Paul Moore’s article on the Legacy broadcasts on BBC Radio Ulster in 1999 suggests their unique format has bequeathed its own production legacy to that part of the corporation, an acknowledgement that notions of ‘consensus’ or ‘balance’ may have outlived their usefulness. He calls this forward-looking possibility of a more subject-focused approach, in which individuals are supported in gathering their own materials and presenting their own narratives on air, as ‘fourth-phase public service broadcasting’ in Northern Ireland. Hugh Chignell’s study of how BBC Radio 4’s Analysis programme dealt with Africa in the 1970s and early 1980s - like Moore’s article, an extended version of a paper presented originally at the second international Radiocracy conference in Durban, South Africa, in 2001 - shows a similar process of formal evolution in current-affairs radio, if at a greater historical remove and operating at a more typically institutional, stately pace. The differences of style between Ian McIntyre and Mary Goldring may seem minor set alongside the general absence of the voices of the victims of apartheid from their reports, but you will hear a difference none the less, as you read Chignell’s excerpted transcriptions from the archive. And coming after Moore’s article, Chignell’s case study serves as an example of the institutional norms of a past era of current-affairs radio, which have perhaps required challenges like Northern Ireland’s ‘Troubles’ in order to change. Anne Dunn’s analysis of narrative techniques in current radio news bulletins in Australia explains why this evolution in news radio style may well be appropriate for the medium, yet is problematic for the values of the news genre: narrative characteristics - as deployed in headlines, packages, and wraps - seem to make convenient meaning, but may be merely manufacturing ‘pseudo or spurious narratives’. She implies, however, there is no way back to older, stiffer forms (the inverted pyramid), and news broadcasters must simply wrestle every day with the beast they have created. Karen Atkinson and Shaun Moores’ modification of politeness theory to explore the function of a particular kind of broadcast discourse - ‘troubles-talk’, as exemplified by Anna Raeburn’s now-defunct Live and Direct confessional phone-in on the subsequently reformatted national British station Talk Radio - shows that what in certain circumstances would be threatening can be understood here as an act of solidarity.

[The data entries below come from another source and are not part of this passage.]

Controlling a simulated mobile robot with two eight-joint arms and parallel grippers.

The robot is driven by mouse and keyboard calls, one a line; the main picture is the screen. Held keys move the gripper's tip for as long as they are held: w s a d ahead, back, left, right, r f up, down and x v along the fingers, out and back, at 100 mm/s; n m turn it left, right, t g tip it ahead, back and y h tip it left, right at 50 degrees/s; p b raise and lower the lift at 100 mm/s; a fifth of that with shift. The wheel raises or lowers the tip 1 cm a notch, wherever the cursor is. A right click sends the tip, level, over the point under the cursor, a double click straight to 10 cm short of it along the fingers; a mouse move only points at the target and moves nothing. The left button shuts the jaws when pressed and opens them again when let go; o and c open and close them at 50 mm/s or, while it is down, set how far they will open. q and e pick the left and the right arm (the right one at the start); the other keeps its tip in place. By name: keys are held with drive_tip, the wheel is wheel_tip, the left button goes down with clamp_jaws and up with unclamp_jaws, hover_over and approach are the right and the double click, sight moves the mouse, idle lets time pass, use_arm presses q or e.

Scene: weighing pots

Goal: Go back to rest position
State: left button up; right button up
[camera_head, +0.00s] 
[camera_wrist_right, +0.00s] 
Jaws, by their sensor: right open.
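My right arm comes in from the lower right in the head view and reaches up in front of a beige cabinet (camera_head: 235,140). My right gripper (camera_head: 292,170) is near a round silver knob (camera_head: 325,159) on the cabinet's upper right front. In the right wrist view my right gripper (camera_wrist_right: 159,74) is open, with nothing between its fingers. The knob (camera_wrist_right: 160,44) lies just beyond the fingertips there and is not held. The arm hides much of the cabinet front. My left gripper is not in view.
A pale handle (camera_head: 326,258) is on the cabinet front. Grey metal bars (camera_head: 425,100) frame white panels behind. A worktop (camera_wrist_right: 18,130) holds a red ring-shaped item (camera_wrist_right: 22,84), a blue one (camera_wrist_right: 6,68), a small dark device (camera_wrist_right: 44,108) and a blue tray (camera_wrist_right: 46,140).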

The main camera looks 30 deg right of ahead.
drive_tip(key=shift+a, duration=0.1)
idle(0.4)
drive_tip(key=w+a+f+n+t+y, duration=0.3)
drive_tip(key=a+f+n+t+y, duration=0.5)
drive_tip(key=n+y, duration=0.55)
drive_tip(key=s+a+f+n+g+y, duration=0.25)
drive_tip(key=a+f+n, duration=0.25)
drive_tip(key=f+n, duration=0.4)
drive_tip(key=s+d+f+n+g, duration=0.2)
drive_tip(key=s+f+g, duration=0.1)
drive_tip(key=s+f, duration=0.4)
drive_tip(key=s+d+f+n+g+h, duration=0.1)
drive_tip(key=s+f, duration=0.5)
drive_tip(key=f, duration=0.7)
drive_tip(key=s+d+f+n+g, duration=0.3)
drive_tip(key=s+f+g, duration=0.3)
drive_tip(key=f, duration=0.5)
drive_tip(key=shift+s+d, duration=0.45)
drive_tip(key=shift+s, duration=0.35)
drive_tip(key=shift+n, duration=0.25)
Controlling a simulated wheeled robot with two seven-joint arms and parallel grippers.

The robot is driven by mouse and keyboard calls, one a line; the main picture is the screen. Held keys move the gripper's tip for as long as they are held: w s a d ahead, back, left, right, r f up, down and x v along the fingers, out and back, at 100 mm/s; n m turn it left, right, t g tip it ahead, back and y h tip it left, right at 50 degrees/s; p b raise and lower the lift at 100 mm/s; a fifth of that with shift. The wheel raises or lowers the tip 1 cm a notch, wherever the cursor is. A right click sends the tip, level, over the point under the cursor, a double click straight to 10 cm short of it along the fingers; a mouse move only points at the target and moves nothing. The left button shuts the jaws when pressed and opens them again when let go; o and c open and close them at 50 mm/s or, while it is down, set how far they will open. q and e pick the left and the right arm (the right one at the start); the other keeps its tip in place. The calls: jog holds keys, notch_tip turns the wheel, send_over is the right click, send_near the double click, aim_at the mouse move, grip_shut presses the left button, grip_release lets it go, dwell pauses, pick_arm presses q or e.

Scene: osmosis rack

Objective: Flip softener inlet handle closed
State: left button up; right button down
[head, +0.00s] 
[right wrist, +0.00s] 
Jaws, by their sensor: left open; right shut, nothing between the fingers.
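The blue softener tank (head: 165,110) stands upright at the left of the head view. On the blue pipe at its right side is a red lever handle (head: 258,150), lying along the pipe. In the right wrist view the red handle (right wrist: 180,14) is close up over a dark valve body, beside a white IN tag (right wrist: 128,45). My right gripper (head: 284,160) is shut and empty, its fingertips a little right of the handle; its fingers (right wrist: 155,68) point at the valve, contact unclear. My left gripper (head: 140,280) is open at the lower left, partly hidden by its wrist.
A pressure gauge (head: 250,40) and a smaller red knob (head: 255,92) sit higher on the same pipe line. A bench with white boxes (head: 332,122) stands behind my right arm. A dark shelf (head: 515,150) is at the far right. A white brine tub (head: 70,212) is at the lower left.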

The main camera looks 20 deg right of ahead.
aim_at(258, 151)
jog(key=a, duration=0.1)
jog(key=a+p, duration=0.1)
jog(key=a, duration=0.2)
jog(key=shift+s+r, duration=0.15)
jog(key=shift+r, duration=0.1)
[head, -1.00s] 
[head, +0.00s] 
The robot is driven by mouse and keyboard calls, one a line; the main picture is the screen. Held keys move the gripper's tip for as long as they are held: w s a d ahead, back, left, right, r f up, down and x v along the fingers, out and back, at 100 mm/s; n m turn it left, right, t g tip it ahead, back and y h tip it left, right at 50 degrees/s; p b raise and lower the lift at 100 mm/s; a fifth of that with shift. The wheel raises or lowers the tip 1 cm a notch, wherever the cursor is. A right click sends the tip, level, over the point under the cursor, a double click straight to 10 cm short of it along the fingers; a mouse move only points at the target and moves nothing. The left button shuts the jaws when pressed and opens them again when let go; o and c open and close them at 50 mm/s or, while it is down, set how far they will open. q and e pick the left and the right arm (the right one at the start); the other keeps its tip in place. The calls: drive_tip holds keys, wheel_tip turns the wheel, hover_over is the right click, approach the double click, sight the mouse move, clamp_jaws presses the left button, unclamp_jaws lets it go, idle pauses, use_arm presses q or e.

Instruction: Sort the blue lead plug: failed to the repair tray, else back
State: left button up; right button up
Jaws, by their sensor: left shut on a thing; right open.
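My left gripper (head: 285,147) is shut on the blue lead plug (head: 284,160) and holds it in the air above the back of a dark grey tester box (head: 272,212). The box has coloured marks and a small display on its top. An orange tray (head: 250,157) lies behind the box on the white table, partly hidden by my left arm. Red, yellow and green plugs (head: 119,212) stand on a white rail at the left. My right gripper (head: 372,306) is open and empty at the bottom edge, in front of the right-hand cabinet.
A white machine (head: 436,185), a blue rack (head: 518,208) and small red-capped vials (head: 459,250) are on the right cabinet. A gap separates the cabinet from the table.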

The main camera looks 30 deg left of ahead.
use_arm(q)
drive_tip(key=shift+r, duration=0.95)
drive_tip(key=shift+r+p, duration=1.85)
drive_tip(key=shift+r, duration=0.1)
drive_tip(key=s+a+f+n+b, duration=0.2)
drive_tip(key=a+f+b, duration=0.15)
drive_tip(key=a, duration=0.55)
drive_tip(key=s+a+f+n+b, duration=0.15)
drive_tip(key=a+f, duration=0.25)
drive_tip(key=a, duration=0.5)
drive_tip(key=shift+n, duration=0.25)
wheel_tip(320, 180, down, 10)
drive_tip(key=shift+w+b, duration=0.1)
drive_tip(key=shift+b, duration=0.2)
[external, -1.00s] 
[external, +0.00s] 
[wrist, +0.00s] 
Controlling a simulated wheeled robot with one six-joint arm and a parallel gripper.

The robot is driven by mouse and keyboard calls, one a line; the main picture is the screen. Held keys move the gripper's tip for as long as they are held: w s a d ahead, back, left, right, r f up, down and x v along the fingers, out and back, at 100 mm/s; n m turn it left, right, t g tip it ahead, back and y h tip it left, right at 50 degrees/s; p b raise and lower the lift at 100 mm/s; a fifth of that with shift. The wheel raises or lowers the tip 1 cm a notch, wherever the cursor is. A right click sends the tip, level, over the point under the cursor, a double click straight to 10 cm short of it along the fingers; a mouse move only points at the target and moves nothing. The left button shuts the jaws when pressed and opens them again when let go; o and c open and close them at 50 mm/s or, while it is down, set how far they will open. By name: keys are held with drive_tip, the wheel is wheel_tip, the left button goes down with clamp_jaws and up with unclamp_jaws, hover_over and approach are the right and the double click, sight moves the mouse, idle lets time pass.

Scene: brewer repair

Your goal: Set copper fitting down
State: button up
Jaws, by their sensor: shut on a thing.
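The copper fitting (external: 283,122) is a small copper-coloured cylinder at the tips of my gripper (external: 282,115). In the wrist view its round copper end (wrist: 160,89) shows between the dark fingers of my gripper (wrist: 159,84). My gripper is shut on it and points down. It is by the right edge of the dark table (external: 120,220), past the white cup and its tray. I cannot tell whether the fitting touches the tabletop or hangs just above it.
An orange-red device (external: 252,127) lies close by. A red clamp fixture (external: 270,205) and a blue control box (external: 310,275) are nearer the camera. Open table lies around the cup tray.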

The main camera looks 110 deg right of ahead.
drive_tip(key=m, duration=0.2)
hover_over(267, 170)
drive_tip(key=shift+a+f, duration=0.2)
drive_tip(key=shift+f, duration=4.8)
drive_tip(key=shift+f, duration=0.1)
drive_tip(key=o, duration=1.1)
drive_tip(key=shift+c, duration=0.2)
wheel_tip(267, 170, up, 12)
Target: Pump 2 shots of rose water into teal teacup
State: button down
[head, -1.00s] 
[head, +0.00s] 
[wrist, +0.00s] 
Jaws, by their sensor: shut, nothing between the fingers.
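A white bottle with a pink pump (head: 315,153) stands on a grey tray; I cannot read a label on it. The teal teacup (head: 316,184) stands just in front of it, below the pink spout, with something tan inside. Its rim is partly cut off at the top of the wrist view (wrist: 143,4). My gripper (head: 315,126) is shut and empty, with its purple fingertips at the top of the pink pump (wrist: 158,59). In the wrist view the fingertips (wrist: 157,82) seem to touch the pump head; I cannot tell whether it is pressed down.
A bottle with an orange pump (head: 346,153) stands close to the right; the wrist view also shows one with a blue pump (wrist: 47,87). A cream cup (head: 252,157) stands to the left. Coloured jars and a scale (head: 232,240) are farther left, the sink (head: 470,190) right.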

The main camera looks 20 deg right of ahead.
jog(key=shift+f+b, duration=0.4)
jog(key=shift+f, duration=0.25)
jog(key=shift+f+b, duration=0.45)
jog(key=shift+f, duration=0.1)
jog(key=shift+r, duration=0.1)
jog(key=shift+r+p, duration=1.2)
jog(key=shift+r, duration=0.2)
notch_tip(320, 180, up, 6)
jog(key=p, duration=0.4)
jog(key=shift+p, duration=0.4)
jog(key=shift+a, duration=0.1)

The very final paragraph in this number looks forward to our next. In his review of Vincent McInerney’s Writing for Radio, Martin Shingler confesses some of the difficulties he finds as a lecturer in persuading students that radio is still ‘relevant and exciting’. Our annual review of the teaching of radio studies in Volume 1: 3 will seek to present reports on an international range of examples of innovation in this area. Also in that concluding number of our first volume, as well as more book reviews, will be articles on the changing organizational constraints on creativity in BBC Radio drama production, the unusual status of ‘third sector’ or free radio stations in Spain, and a detailed report on the proceedings of ‘The Radio Conference - A Transnational Forum’, at the University of Wisconsin-Madison, in July 2003.
This hugely stimulating, major conference fully lived up to its billing, embodying in its programme and atmosphere what Enrico Menduni of the University of Siena in his thanks to the organisers has already suggested as the way forward for our field: ‘transnational cooperation, interdisciplinary exchange, international projects, and the establishment of a triangular relationship between academics, professionals and students’. With just some of its themes of interest being: history, national and community uses, radio and the Internet, audiences, radio advertising, and music radio, we look forward to exploring several of these topics in Volume 2 – whether in articles based on papers presented in Madison, or sent unsolicited by you, direct to us here. They are all welcome.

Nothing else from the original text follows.